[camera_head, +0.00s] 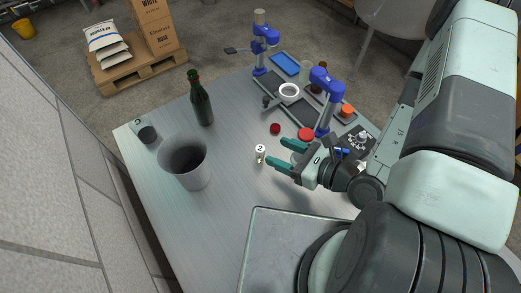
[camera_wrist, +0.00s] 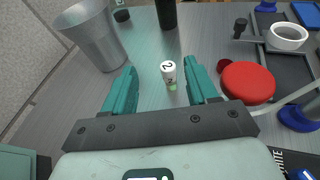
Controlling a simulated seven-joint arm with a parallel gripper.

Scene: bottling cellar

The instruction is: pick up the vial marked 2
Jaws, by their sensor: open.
_ _ _ _ _ _ _
* Written request *
Word for word, quote the lines above. Omit the pictures.

* Written solution *
[camera_head, +0.00s] 
[camera_wrist, +0.00s] 
Controlling a simulated seven-joint arm with a parallel gripper.

Scene: bottling cellar

The instruction is: pick up the vial marked 2
Jaws, by their sensor: open.

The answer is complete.